*Given exercise*: Write out all the material exactly. Leave nothing out.

*Entries supplied*:
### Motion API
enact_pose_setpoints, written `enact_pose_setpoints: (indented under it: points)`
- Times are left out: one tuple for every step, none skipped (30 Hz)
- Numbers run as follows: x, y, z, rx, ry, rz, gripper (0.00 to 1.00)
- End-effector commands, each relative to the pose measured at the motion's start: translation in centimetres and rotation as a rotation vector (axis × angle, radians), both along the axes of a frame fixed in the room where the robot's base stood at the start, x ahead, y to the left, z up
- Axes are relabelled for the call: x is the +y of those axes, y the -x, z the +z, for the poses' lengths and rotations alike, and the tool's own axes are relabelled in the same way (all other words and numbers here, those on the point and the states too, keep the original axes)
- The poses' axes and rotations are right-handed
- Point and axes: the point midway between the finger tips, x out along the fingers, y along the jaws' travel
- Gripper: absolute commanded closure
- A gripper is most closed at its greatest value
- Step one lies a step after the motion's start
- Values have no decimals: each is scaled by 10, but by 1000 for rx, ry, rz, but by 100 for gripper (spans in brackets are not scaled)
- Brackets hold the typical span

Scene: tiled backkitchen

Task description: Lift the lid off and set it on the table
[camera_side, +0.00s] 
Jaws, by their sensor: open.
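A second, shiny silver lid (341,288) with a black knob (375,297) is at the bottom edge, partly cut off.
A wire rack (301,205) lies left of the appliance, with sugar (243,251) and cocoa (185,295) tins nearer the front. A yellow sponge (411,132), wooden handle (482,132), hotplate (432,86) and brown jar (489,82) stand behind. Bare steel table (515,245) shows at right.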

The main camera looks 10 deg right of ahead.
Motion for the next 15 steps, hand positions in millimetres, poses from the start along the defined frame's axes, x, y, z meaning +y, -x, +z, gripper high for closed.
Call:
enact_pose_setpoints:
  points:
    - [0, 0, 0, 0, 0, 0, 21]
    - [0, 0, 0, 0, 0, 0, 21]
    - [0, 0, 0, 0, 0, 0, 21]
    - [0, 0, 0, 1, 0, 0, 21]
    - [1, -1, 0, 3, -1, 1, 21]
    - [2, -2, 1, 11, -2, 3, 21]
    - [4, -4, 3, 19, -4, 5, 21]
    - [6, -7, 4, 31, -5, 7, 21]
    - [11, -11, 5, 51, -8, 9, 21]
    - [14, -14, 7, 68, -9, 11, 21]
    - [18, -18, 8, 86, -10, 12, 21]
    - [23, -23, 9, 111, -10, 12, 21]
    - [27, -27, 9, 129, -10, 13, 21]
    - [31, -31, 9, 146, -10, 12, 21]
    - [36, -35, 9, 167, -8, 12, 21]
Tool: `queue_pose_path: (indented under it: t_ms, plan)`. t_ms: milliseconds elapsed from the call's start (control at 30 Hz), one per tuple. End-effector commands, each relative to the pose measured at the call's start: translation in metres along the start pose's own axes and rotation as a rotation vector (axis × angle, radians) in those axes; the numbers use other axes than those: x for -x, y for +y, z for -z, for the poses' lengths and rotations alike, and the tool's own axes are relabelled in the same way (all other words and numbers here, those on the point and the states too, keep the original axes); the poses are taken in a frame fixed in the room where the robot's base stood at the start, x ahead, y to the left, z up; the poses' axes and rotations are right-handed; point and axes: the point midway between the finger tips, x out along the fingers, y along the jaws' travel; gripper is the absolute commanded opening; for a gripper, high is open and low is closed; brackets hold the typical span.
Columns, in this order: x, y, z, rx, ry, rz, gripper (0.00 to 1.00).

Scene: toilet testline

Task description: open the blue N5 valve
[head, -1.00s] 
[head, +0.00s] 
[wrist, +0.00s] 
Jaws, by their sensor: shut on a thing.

*Task response*:
### Motion API
enact_pose_setpoints, written `enact_pose_setpoints: (indented under it: points)`
- Times are left out: one tuple for every step, none skipped (30 Hz)
- Numbers run as follows: x, y, z, rx, ry, rz, gripper (0.00 to 1.00)
- End-effector commands, each relative to the pose measured at the motion's start: translation in centimetres and rotation as a rotation vector (axis × angle, radians), both along the axes of a frame fixed in the room where the robot's base stood at the start, x ahead, y to the left, z up
- Axes are relabelled for the call: x is the +y of those axes, y the -x, z the +z, for the poses' lengths and rotations alike, and the tool's own axes are relabelled in the same way (all other words and numbers here, those on the point and the states too, keep the original axes)
- The poses' axes and rotations are right-handed
- Point and axes: the point midway between the finger tips, x out along the fingers, y along the jaws' travel
- Gripper: absolute commanded closure
- A gripper is most closed at its greatest value
- Step one lies a step after the motion's start
- Values have no decimals: each is scaled by 10, but by 1000 for rx, ry, rz, but by 100 for gripper (spans in brackets are not scaled)
- Brackets hold the typical span

Scene: tiled backkitchen

Task description: Lift the lid off and set it on the table
[camera_side, +0.00s] 
Jaws, by their sensor: open.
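A second, shiny silver lid (341,288) with a black knob (375,297) is at the bottom edge, partly cut off.
A wire rack (301,205) lies left of the appliance, with sugar (243,251) and cocoa (185,295) tins nearer the front. A yellow sponge (411,132), wooden handle (482,132), hotplate (432,86) and brown jar (489,82) stand behind. Bare steel table (515,245) shows at right.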

The main camera looks 10 deg right of ahead.
Motion for the next 15 steps, hand positions in millimetres, poses from the start along the defined frame's axes, x, y, z meaning +y, -x, +z, gripper high for closed.
Call:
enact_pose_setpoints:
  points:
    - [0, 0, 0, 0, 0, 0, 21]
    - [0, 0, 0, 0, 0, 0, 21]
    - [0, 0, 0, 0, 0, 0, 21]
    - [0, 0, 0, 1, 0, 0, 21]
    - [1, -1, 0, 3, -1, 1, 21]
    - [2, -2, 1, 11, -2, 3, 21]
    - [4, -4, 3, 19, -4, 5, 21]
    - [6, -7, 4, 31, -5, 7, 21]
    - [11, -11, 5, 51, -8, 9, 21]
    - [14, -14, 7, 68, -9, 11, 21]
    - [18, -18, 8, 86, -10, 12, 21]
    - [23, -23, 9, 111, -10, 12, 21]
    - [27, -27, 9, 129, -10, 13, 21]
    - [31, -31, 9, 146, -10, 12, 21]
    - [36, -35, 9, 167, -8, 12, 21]
Tool: `queue_pose_path: (indented under it: t_ms, plan)`. t_ms: milliseconds elapsed from the call's start (control at 30 Hz), one per tuple. End-effector commands, each relative to the pose measured at the call's start: translation in metres along the start pose's own axes and rotation as a rotation vector (axis × angle, radians) in those axes; the numbers use other axes than those: x for -x, y for +y, z for -z, for the poses' lengths and rotations alike, and the tool's own axes are relabelled in the same way (all other words and numbers here, those on the point and the states too, keep the original axes); the poses are taken in a frame fixed in the room where the robot's base stood at the start, x ahead, y to the left, z up; the poses' axes and rotations are right-handed; point and axes: the point midway between the finger tips, x out along the fingers, y along the jaws' travel; gripper is the absolute commanded opening; for a gripper, high is open and low is closed; brackets hold the typical span.
Columns, in this order: x, y, z, rx, ry, rz, gripper (0.00 to 1.00).

Scene: toilet testline

Task description: open the blue N5 valve
[head, -1.00s] 
[head, +0.00s] 
[wrist, +0.00s] 
Jaws, by their sensor: shut on a thing.

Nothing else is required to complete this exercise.